Omitted from the GIME are the seldom-used SAM-created Semigraphics 8, 12, and 24 modes. A rumored 256-color mode has never been found.
Previous versions of the CoCo ROM were licensed from Microsoft, but Tandy could not convince them to provide further BASIC updates. Instead, Microware provided extensions to Extended Color BASIC to support the new display modes. To not violate the spirit of the licensing agreement between Microsoft and Tandy, Microsoft's unmodified BASIC is loaded in the CoCo 3's ROM. Upon startup, the ROM is copied to RAM and patched by Microware's code. The patched code has several bugs, and support for many of the new hardware features is incomplete.

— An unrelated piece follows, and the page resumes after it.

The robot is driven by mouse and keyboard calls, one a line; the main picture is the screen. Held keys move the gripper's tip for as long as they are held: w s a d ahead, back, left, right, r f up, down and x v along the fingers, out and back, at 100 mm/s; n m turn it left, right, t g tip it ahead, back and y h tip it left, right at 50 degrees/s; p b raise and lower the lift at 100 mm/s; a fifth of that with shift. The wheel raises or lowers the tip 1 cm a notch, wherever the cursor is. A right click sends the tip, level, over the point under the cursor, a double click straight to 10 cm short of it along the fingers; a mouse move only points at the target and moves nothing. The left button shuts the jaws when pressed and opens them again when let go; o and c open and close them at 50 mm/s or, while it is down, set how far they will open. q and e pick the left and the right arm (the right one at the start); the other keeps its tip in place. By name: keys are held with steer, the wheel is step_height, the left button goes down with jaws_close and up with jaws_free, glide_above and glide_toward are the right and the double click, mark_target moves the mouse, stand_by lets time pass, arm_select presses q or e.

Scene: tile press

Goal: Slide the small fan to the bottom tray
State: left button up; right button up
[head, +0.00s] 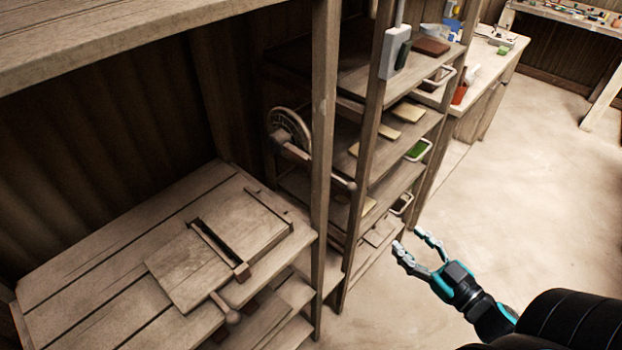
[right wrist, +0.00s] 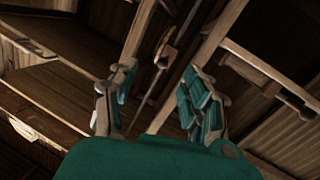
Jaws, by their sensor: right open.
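My right gripper (head: 409,241) is open and empty, in front of the lower shelves at the right of the press. In the right wrist view its spread fingers (right wrist: 157,75) have wooden posts and beams behind them. I cannot make out a small fan for sure. A round, spoked wheel-like thing (head: 290,130) is mounted behind the post on the left side of the shelves. White-rimmed trays hang at the shelf ends: an upper one (head: 452,73), a middle one with green inside (head: 427,143) and the lowest one (head: 408,196). My left gripper is not in view.
A wooden bench (head: 90,270) with a flat board fills the lower left. Upright posts (head: 322,120) stand between it and the shelves. Yellowish tiles (head: 408,112) lie on a shelf. A grey switch box (head: 395,50) is on a post. The floor (head: 530,180) is clear at right.

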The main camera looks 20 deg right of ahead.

Microware also provided a version of the OS-9 Level 2 operating system shortly after launch. OS-9 uses memory-mapping, windowed display, and a more extensive development environment that includes a copy of BASIC09. C and Pascal compilers were available. Members of the CoCo OS-9 community enhanced OS-9 Level 2 for the CoCo 3 at Tandy's request, but Tandy stopped production of the CoCo 3 before the upgrade was officially released. Most of the improvements made it into NitrOS-9, a major rewrite of OS-9/6809 Level 2 for the CoCo 3 to take advantage of the features and speed of the Hitachi 6309.